Wednesday, August 6, 2008

Promising New Brewery in Brel's Flat Country.

So not too long ago I'm at the Poechenellekelder, one of the city's top beer cafés, sipping a beer called Betchard. It's a refreshing blonde with a hoppier character than you typically get in Belgium. That's a good thing, since many blondes here lean toward sweet, overspiced, or just kind of boring. Not this one.

But I didn't know the story behind the beer or where it was brewed. The label said Brasserie de Tubize, which I was pretty sure didn't exist. Turns out I was right. It didn't exist... yet.

Evan Rail in Prague reports that Jean Rodriguez of Spinnekopke fame is close to achieving a dream: His Tubize brewery should be completed in October. In Belgian terms, that means it may be finished next spring. My fondest wish is that the Web site for his brewery someday adds a swell Jacques Brel song, just like the one for his restaurant.

I still don't know whether that particular Betchard I enjoyed was brewed by the smart Senne or prolific Proef. There ought to be laws requiring labels to penetrate such mysteries. But I do know to expect tasty things from Rodriguez and Tubize. This is a man who wrote a book on Belgian beer cooking, and I reckon his beer recipes will be written with food firmly in mind.

Meanwhile, Spinnekopke trucks right along. Its prices may be slightly inflated by guidebook-infused popularity, but in my experience the food usually leaves you happy. The 3 Fonteinen lambic and faro on draft don't hurt either.

Tuesday, August 5, 2008

Gueuze, Shellfish, and Other Perfect Marriages.

Raw mussels.

That's what lambicmeister Frank Boon said when I asked what food he liked best with his gueuze. This was after a tour of his brewery in January, arranged thanks to Andy Niel at Bier-Mania tours. Until then I didn't know mussels could be eaten raw, like oysters. Indeed they can.

Lacking the gumption to try raw mussels at home, the notion camped in the back of my mind. It sounded like something best left to professionals. Later I learned that you can find such professionals running a top-notch raw bar at Belga Queen in Brussels. And what do you know? They also serve Boon lambics.

So that's where the Missus took me for my birthday, back before our summer vacation. We didn't confine ourselves to mussels, ordering a heaping platter of various mollusks and crustaceans. We took our sweet time about it too, cracking them open one-by-one and washing them down with bottles of Boon Mariage Parfait. The beer's name was apt for many reasons.

An aside: The climate in the Brussels region is mild thanks to the air sweeping over from the Atlantic. This is the case even in winter, when lambic brewers chill their wort under the open breeze to collect the wild yeasts that ferment the beer. Local legend holds that the Senne River makes it all possible.

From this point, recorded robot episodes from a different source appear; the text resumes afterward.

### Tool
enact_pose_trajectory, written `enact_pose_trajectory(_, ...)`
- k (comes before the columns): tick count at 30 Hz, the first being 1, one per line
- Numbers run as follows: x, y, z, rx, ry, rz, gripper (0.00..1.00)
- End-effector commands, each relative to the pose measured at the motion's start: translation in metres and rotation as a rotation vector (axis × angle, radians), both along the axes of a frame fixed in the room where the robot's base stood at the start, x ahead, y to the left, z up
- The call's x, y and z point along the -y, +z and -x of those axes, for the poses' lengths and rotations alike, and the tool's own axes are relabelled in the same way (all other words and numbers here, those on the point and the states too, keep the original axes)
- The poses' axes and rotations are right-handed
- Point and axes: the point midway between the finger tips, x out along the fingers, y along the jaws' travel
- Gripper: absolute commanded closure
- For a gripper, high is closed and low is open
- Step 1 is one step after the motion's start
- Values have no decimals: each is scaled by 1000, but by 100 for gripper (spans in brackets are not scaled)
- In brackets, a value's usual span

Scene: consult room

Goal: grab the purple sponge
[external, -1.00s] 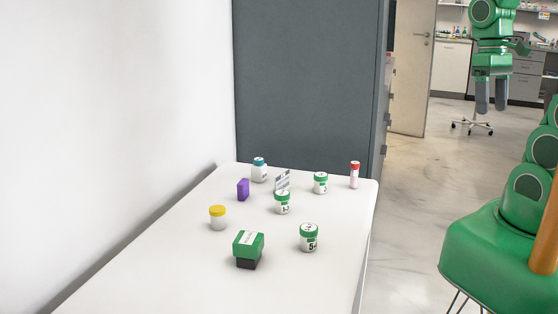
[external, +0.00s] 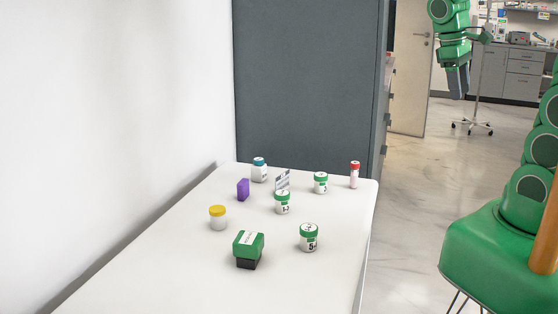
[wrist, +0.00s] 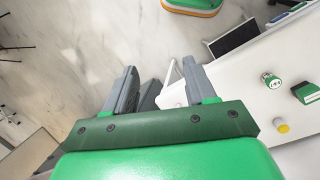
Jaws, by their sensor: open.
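The purple sponge (external: 243,189) stands on the far left part of the white table (external: 160,268), near the wall. I cannot make it out in the wrist view. My gripper (external: 458,92) is up in the air to the right of the table, well apart from the sponge and over the floor. In the wrist view my gripper (wrist: 160,88) has its two grey fingers spread, with nothing held between them.
Several green-lidded jars (external: 309,238), a green box (external: 248,249) and a red-capped tube (external: 354,174) share the table. A grey cabinet (external: 305,85) stands behind.

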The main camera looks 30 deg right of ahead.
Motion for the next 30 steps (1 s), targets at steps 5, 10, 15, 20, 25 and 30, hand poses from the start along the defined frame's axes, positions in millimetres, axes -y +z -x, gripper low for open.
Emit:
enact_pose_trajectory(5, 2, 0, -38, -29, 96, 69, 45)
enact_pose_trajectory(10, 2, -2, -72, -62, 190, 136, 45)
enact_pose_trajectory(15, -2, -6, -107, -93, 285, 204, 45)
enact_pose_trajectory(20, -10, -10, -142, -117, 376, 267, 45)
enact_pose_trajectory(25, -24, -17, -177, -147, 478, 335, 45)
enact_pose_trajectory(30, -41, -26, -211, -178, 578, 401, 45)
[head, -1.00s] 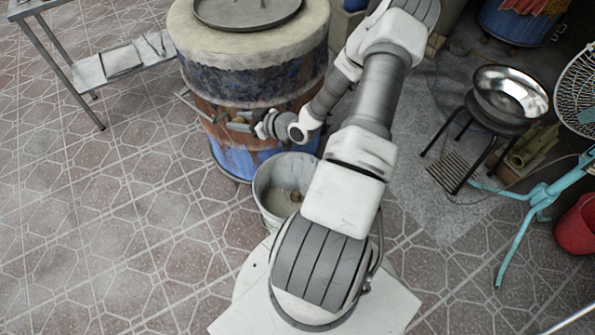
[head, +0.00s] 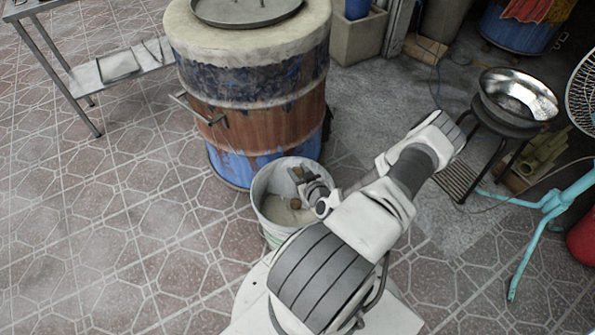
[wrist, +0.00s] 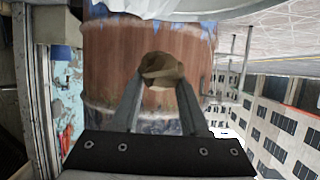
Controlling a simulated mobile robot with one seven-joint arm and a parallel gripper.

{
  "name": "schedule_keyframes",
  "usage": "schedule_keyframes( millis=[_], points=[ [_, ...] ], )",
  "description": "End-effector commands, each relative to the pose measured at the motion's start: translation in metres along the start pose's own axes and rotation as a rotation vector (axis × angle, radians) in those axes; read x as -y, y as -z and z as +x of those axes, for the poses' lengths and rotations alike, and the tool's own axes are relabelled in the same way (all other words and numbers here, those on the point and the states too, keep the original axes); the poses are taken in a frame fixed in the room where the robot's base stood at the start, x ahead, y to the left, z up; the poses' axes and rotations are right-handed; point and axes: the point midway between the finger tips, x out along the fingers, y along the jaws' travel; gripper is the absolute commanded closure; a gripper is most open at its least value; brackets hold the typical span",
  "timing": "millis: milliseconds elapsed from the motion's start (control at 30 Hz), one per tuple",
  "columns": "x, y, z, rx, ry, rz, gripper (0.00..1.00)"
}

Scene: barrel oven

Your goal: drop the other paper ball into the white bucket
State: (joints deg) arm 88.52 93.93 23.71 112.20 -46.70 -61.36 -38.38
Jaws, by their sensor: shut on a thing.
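The white bucket (head: 262,208) stands on the floor in front of the barrel oven, its open top facing up. One brown paper ball (head: 295,203) lies inside it. My gripper (head: 302,176) is over the right part of the bucket's mouth, shut on the other paper ball (head: 298,171). In the wrist view this crumpled brown ball (wrist: 162,69) sits between the two fingertips. The head view does not show exactly how high the held ball is above the rim.
The barrel oven (head: 265,115) with a handle on its side stands right behind the bucket. A metal bowl on a stool (head: 515,98) and a turquoise fan stand (head: 548,205) are at the right.

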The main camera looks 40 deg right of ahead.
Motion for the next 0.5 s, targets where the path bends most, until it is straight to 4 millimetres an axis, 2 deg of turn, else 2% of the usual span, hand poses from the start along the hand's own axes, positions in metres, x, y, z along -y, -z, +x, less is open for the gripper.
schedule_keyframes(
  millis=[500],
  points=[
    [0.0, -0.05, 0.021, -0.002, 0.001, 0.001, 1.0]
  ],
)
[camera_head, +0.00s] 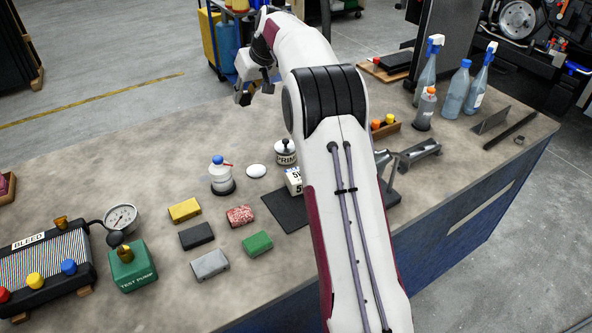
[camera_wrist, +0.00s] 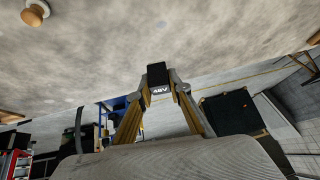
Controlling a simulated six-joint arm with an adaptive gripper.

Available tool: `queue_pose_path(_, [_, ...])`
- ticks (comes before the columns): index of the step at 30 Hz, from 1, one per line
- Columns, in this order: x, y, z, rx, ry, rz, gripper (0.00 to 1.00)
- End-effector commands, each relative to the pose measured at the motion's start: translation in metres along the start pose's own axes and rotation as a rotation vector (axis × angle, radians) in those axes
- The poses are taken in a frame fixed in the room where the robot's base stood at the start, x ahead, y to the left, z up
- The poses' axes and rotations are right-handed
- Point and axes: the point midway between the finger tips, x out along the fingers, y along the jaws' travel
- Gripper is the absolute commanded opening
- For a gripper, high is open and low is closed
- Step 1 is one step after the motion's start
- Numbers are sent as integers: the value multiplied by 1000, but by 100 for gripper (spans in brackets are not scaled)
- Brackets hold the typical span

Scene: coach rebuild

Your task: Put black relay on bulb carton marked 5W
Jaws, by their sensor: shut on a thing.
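My gripper (camera_wrist: 161,88) is shut on a small black relay (camera_wrist: 156,72) with a pale face marked 48V, seen in the wrist view. In the head view my gripper (camera_head: 248,92) is raised at the far side of the bench, and the relay cannot be made out there. A small white carton (camera_head: 292,184) with a partly visible mark starting with 5 stands mid-bench by a dark mat. My arm hides its right side, so the full marking cannot be read. The gripper is well beyond the carton and apart from it.
Several coloured blocks lie in front, including a green one (camera_head: 258,243). Spray bottles (camera_head: 427,75) stand at right.

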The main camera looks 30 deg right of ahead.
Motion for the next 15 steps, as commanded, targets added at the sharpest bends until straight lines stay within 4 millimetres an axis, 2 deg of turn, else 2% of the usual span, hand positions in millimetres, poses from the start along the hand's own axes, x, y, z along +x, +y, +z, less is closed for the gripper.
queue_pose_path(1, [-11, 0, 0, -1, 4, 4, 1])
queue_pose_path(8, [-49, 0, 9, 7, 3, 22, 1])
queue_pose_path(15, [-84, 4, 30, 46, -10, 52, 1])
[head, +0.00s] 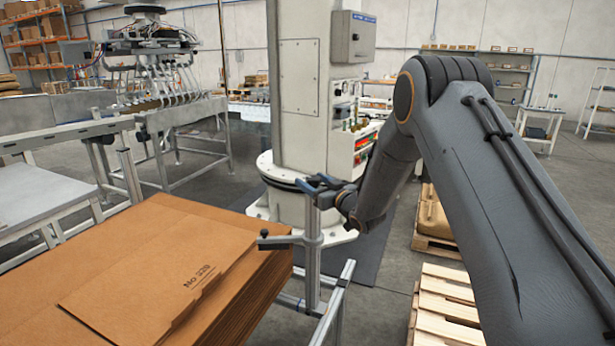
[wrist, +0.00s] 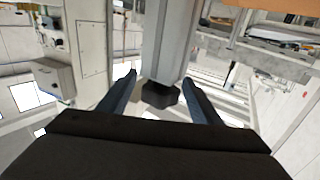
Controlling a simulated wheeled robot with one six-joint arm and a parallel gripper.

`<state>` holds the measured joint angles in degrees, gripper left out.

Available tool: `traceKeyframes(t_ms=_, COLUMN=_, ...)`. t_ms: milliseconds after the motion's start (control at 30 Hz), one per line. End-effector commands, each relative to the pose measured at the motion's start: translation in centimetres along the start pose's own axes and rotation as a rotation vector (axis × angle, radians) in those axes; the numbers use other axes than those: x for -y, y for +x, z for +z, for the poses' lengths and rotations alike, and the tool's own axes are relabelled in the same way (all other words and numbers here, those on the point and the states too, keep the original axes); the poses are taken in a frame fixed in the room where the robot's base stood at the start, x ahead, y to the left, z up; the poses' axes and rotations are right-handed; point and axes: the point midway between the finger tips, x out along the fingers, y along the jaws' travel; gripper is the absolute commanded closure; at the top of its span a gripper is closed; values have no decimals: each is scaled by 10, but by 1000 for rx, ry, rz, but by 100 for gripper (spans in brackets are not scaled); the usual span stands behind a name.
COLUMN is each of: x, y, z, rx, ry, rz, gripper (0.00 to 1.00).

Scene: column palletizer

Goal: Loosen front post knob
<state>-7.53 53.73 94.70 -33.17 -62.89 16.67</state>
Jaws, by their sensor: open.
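A grey metal post (head: 312,262) stands upright beside the stack of brown cardboard sheets in the head view. My gripper (head: 318,184) is at the top of this post, with its blue fingers spread. In the wrist view, a black knob (wrist: 160,94) sits at the end of a grey bar (wrist: 166,40), between the fingers of my open gripper (wrist: 160,76). Gaps show on both sides of the knob; contact is not visible. In the head view, a small black knob (head: 263,233) is on a side bracket left of the post. I cannot tell whether both views show the same knob.
The cardboard stack (head: 150,265) fills the lower left. The white palletizer column (head: 300,100) stands behind the post. Wooden pallets (head: 445,305) lie on the floor under my arm. A conveyor (head: 65,135) and suction tool (head: 150,45) are at the left back.

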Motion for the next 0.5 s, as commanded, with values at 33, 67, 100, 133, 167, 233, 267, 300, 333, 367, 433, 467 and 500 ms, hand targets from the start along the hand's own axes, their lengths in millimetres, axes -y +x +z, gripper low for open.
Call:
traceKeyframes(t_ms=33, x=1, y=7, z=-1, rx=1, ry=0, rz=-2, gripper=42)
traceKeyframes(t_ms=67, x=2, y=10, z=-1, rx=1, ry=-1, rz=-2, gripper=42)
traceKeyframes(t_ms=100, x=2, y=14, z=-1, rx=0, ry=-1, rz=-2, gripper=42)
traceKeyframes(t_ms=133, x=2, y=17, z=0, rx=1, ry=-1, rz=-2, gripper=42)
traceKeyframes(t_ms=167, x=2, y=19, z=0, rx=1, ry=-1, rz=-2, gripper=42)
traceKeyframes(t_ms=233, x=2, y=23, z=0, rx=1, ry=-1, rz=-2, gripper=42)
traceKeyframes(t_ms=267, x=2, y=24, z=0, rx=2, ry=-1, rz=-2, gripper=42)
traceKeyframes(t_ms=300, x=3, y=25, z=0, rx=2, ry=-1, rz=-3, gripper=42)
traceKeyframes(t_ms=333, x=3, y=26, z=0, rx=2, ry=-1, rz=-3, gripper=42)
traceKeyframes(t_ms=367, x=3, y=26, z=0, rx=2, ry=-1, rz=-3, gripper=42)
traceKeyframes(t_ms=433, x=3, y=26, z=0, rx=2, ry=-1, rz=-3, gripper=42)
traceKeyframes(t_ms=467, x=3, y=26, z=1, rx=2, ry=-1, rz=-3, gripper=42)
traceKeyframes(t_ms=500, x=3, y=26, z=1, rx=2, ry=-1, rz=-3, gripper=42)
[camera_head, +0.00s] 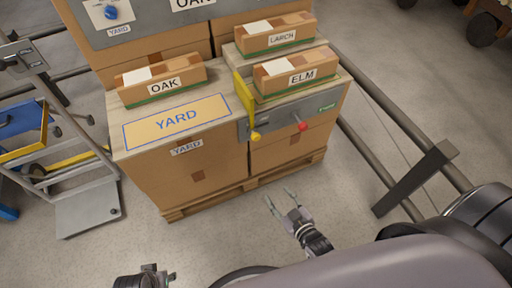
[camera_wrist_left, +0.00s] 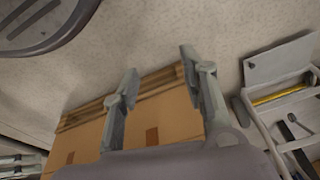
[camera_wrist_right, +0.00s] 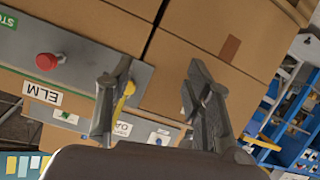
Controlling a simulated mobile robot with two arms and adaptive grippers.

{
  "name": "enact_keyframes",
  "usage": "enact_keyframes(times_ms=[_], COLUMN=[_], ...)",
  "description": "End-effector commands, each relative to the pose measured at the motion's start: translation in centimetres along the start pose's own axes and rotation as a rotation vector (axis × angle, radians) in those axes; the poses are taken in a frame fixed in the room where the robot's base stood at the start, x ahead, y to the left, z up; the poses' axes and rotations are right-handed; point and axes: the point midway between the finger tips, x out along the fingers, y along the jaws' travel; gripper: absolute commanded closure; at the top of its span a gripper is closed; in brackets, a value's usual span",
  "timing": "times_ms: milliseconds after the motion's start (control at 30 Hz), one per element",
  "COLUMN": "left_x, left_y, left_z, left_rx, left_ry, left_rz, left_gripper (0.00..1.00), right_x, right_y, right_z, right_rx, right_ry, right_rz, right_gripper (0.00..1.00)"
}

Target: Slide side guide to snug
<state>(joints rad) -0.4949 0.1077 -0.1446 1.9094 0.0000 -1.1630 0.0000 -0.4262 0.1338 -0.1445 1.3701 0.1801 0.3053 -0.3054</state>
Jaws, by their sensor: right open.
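The side guide (camera_head: 243,97) is a yellow upright plate on the box top. It stands between the YARD panel (camera_head: 178,121) and the box labelled ELM (camera_head: 296,76); whether it touches ELM is unclear. A yellow knob (camera_head: 256,136) sits below its near end, on a grey front plate that also carries a red knob (camera_head: 303,126). My right gripper (camera_head: 278,196) is open and empty in front of the stack, below the yellow knob. In the right wrist view, a finger partly hides yellow parts (camera_wrist_right: 129,88). My left gripper (camera_wrist_left: 158,62) is open and empty.
Boxes labelled OAK (camera_head: 165,83) and LARCH (camera_head: 277,36) lie on top. The big cartons stand on a wooden pallet (camera_head: 245,187). A hand truck (camera_head: 85,205) is at the left and metal rails (camera_head: 385,110) at the right. Bare floor lies in front.

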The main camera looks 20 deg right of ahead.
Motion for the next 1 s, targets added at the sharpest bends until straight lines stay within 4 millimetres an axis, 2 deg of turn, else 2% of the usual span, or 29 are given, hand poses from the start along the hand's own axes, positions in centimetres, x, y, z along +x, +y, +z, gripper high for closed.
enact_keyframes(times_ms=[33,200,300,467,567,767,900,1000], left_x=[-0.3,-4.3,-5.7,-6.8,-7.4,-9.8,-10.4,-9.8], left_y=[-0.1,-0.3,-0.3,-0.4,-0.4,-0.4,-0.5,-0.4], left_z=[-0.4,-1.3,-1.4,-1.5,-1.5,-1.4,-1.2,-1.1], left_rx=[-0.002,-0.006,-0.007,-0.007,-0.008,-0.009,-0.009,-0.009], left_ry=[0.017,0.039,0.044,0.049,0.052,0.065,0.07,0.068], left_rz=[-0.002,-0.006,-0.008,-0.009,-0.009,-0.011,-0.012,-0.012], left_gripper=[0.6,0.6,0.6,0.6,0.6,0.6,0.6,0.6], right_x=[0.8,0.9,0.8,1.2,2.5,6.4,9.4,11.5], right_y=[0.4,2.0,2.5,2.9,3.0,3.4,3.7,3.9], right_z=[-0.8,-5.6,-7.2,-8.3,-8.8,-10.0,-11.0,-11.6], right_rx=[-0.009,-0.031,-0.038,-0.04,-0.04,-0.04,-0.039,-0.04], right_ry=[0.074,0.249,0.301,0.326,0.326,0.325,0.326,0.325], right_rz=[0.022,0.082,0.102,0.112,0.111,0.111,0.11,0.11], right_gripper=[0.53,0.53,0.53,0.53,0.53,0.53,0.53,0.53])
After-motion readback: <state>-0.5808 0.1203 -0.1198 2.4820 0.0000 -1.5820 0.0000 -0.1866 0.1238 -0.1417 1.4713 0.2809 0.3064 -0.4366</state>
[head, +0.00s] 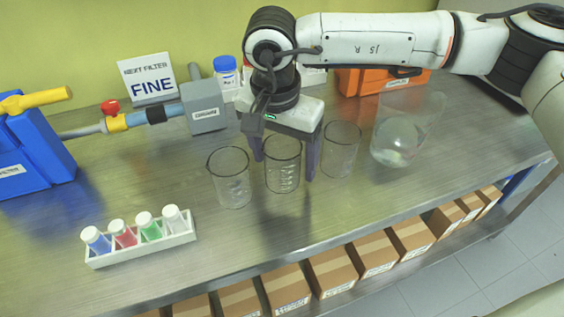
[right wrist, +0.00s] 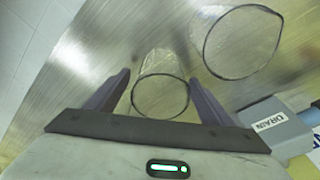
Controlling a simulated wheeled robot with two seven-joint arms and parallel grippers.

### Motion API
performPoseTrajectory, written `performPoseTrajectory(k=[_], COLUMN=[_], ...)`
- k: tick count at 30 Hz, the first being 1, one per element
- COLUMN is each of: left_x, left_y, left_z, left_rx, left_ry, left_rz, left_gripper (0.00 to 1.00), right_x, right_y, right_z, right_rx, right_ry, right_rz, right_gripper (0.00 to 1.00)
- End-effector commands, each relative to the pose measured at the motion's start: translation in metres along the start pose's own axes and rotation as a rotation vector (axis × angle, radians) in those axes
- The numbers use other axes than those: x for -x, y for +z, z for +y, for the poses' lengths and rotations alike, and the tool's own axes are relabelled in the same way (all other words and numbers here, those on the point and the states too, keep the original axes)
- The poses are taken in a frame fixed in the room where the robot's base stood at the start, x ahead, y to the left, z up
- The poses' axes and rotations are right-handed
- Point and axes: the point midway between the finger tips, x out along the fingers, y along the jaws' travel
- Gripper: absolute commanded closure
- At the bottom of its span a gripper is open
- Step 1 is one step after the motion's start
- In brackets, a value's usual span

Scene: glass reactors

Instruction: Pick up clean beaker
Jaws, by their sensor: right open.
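Three clear glass beakers stand upright in a row on the steel bench: a left beaker (head: 230,180), a middle beaker (head: 283,172) and a right beaker (head: 341,150). My right gripper (head: 284,170) is open, pointing down, with one finger on each side of the middle beaker. In the right wrist view the middle beaker (right wrist: 160,88) lies between the two spread fingers, and another beaker (right wrist: 240,42) stands beside it. I cannot tell whether the fingers touch the glass. No label tells which beaker is clean. My left gripper is not in view.
A larger glass vessel (head: 397,140) with clear liquid stands at the right. A white rack (head: 142,247) of capped vials sits at the front left. Cardboard boxes (head: 330,270) fill the lower shelf.

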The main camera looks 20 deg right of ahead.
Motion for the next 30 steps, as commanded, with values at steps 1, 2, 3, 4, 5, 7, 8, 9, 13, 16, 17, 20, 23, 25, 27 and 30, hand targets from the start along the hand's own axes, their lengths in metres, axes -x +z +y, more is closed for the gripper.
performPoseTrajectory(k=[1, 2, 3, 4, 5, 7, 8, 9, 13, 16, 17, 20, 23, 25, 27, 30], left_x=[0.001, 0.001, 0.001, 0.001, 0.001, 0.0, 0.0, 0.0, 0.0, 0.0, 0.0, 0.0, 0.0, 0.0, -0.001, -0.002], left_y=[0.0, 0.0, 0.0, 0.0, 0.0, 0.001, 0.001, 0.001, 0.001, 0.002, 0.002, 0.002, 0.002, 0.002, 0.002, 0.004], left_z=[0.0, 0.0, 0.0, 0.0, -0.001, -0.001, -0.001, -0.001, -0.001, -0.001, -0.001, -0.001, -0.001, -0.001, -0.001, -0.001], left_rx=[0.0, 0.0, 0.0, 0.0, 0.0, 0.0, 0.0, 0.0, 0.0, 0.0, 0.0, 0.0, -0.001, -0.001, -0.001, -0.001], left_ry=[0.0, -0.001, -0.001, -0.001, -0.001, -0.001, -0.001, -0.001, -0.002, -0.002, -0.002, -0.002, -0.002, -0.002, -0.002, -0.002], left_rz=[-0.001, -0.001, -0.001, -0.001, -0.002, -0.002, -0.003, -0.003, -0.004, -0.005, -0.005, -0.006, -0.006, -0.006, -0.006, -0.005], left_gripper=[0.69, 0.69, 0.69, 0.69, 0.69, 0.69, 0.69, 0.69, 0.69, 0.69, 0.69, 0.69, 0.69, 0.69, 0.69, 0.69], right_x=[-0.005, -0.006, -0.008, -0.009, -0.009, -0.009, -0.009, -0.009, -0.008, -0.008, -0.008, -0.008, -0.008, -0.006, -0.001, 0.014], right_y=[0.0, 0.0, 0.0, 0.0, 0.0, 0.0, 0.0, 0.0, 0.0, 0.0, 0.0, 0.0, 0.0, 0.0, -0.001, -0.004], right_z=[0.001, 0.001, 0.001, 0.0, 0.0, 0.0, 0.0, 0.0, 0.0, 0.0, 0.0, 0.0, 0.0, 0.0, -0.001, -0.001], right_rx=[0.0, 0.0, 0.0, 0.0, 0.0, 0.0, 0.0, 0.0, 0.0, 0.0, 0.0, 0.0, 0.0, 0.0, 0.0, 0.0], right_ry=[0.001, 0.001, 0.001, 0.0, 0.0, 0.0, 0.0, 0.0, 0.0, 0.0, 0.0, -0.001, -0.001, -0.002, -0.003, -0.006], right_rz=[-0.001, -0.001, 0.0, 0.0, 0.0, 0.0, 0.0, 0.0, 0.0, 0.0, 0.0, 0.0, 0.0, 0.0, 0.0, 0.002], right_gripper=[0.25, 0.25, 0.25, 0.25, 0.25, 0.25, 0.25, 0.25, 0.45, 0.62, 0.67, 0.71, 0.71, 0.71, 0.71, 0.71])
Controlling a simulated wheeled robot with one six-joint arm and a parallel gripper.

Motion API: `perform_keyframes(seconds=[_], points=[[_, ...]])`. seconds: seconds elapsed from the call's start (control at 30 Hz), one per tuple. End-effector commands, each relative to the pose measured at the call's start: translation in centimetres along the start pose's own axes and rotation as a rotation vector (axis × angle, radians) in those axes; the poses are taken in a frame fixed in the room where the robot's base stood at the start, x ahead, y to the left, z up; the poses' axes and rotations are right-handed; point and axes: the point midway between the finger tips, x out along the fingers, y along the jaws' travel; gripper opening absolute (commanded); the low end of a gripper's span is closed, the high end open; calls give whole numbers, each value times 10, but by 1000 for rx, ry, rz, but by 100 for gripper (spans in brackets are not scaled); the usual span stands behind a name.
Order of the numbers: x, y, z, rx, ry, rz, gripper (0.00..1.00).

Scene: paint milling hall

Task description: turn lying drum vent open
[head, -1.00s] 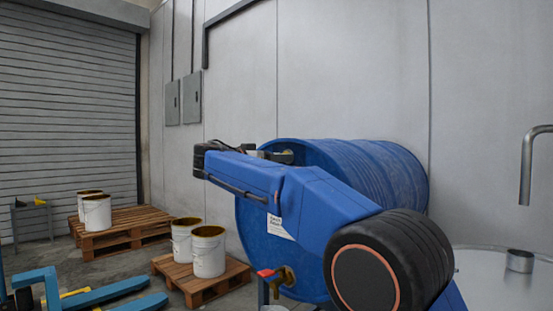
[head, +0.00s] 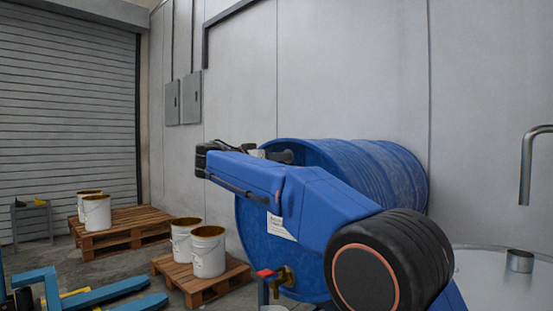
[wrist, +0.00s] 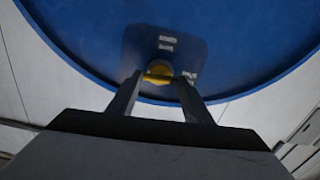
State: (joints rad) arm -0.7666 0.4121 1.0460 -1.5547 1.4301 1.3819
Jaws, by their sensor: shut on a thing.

Nonsense. I think it's the ocean, only because I can taste it when lambic and seafood come together. Something about a tart, funky gueuze brings out the best in those squishy critters, and vice versa. White wine can't even touch that marriage.

But whatever you do, don't take my word for it.

Monday, August 4, 2008

Toward a Unified Theory of Food-and-Drink Pairing.

That's something I'm working on. Well OK, it's not really a theory. Just a simpler way of thinking about it. Less pretentious and mystical. More user-friendly, less snobby. In the end, it's all hedonism anyway.

Here's what I've got so far:

Taste really is subjective, so experiment. Palates vary widely. So do contexts and moods. Recommendations (Try that Rodenbach with some shrimp, my friend!) can be useful and occasionally spot-on. They make great starting points. But in the end, it's all about what you like. Experimentation--testing and tasting--is more than half the fun. Obviously this is true for any food and drink on its own. But I reckon it's especially important for pairing.

Connected with that idea: Pay attention to what you eat and drink. Most of the pleasure we get from beer, wine and food happens because we remember to check our senses. Taste especially, but also sight, smell and texture. It's sensual in the most literal way. The ability to stop, ponder and enjoy what we're doing is what separates us from animals.

Food and drink often taste better when we're on vacation. Usually that's because we want it to taste better, so we're paying more attention. I'd argue that you can have that in your own kitchen any day of the week.

I know, I'm probably reinventing the wheel. But some people earn a living by appearing to wield secret knowledge. Making it more complicated than it needs to be. Here it is, demystified: Play with your food. And enjoy it.

Friday, August 1, 2008

Ménage à Trois.

We're on a train to Paris in less than an hour. There I will continue hunting places to find good French beer in the French capital. It's not easy, friends. And I imagine some wine will cross our path along the way.

The main reason we're going down there is to attend a wedding, with a couple of friends, via the Internet. Seriously. Strange times.

Meanwhile we just got back from a perfect afternoon down at 3 Fonteinen in Beersel. Armand's Lambik-o-Droom is open. And one of these days I really ought to learn how to spell that name properly.

A sunny, pleasant day with some vintage gueuze. Then some mussels cooked in gueuze and a pitcher of kriekenlambic and then more gueuze. Then back to the tasting café for more old gueuze. Gueuze gueuze gueuze gueuze and sunshine. Incredible.

One day we will look back on our time here and be jealous of past selves. But you can be jealous of us now if you like. We don't mind.